CSE 5311 Fall 1999

Quiz #4

1.

(6 points.) Draw two B Trees with degree t=2. The first tree should contain the minimum possible number of keys for a tree of height 1, and the second tree should contain the maximum possible number of keys for a tree of height 1.

Minimal Size           Maximal Size
    3                        15
2                            14
    1                        13
                       12
                             11
                             10
                              9
                        8
                              7
                              6
                              5
                        4
                              3
                              2
                              1

2.

(8 points.) Consider an augmented red-black tree that maintains, in each node of the tree, the height of that node. Describe how to update this height information efficiently when a rotation occurs.

When performing a RotateLeft(T, x), assuming that y is the right child of x, the height of x needs to be decremented by one and the height of y needs to be incremented by one (this can be done in constant time). The heights of nodes in the subtrees of x and y do not change.
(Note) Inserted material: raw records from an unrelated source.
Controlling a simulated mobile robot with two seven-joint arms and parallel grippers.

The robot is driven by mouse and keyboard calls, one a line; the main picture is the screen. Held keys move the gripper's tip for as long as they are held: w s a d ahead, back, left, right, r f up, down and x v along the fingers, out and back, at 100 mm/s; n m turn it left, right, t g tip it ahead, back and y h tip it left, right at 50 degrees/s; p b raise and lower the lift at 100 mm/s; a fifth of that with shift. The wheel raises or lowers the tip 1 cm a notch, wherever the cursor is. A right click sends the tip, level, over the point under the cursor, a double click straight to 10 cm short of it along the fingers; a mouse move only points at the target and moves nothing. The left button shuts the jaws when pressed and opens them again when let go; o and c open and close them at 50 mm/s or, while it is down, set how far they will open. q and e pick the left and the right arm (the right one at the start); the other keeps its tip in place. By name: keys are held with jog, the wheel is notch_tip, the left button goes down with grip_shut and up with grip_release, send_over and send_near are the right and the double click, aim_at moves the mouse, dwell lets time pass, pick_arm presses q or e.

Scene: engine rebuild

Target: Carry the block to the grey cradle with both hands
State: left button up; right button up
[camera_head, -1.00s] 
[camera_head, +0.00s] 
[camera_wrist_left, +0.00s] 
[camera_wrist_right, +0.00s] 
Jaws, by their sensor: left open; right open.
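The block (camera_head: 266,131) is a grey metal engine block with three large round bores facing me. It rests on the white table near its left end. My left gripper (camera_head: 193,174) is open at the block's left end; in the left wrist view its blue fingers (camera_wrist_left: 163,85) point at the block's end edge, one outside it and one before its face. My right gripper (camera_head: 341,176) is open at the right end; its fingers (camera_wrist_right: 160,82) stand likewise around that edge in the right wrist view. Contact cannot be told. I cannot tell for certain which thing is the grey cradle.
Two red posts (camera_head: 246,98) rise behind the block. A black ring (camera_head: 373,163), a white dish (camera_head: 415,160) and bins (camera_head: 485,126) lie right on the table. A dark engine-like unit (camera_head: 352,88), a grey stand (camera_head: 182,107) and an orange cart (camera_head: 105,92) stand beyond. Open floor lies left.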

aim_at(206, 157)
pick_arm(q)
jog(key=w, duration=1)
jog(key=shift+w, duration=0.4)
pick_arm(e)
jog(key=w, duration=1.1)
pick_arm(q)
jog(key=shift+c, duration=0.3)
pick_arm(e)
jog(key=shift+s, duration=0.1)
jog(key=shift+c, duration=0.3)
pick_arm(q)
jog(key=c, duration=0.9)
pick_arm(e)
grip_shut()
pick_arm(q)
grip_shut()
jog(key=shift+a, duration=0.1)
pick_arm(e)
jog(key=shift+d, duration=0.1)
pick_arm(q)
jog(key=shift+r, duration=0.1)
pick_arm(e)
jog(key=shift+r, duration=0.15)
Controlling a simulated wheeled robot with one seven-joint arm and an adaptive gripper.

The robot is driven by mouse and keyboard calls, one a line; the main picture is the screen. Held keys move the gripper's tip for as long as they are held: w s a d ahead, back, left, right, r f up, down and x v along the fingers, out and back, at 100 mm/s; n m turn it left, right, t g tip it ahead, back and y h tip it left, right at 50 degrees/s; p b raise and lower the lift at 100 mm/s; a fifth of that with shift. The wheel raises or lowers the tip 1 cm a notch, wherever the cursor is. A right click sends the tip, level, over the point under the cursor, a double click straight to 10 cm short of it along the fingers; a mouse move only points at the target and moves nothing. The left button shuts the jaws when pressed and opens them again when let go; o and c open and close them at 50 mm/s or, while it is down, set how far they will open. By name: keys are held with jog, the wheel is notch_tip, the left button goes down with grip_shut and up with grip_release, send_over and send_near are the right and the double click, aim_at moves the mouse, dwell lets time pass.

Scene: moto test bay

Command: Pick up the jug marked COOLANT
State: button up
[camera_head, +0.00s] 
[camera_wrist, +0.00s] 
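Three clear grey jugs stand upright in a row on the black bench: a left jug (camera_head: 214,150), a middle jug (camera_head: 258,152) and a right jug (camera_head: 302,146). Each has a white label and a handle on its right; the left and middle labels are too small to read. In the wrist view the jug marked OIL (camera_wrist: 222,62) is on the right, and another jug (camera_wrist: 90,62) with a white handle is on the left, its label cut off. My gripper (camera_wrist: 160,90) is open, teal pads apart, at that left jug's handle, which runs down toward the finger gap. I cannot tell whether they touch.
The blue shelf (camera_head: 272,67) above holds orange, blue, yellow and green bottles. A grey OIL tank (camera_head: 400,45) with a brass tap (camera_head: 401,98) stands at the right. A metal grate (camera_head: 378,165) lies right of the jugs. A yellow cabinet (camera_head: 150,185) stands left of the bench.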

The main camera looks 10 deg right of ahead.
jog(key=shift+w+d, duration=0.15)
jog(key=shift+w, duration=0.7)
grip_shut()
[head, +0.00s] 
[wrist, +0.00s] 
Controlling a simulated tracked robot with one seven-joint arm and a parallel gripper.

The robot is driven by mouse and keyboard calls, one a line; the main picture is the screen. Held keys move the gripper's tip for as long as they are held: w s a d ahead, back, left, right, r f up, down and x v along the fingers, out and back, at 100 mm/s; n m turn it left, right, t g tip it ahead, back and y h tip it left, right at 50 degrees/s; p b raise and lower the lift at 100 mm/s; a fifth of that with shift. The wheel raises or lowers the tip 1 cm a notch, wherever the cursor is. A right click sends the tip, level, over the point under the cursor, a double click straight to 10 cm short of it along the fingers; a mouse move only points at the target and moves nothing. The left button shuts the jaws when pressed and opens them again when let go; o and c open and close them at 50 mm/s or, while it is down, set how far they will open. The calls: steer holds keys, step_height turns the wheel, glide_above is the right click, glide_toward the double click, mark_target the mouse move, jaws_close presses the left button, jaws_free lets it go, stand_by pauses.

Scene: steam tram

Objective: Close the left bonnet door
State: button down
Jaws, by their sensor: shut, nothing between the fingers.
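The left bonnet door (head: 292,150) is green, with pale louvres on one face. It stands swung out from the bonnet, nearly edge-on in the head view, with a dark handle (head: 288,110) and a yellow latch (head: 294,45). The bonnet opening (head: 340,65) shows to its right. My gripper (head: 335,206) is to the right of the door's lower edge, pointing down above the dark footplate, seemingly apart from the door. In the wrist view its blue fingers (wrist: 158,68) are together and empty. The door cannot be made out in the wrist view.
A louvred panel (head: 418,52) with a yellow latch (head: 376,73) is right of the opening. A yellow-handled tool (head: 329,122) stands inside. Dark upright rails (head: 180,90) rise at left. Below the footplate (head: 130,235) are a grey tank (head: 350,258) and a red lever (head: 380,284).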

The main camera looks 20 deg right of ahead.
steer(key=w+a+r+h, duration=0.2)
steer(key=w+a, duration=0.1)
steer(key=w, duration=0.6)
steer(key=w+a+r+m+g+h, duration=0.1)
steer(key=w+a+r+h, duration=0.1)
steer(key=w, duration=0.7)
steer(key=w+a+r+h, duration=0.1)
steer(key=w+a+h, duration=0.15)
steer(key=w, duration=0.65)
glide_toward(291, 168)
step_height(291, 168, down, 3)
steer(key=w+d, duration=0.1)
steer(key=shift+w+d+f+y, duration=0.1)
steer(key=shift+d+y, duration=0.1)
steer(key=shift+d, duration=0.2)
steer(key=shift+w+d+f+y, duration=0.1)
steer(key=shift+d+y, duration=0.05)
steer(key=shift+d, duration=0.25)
However, the heights of the ancestors of x change, so the heights of all ancestors n of x need to be recomputed as max(height(LeftChild(n)), height(RightChild(n))) + 1, which will take O(lg n) time. A similar set of changes must be performed for a RotateRight(T, x) operation.

3.

(6 points.) What are the maximum number of keys that can be stored in a B tree of degree t=50 and height=2 (the root plus two additional levels)?

For a maximal tree, every node will contain 99 keys and will have 100 children. The total number of nodes is thus 1 + 100 + 10,000 = 10,101 and the total number of keys is 10,101 * 99 = 999,999.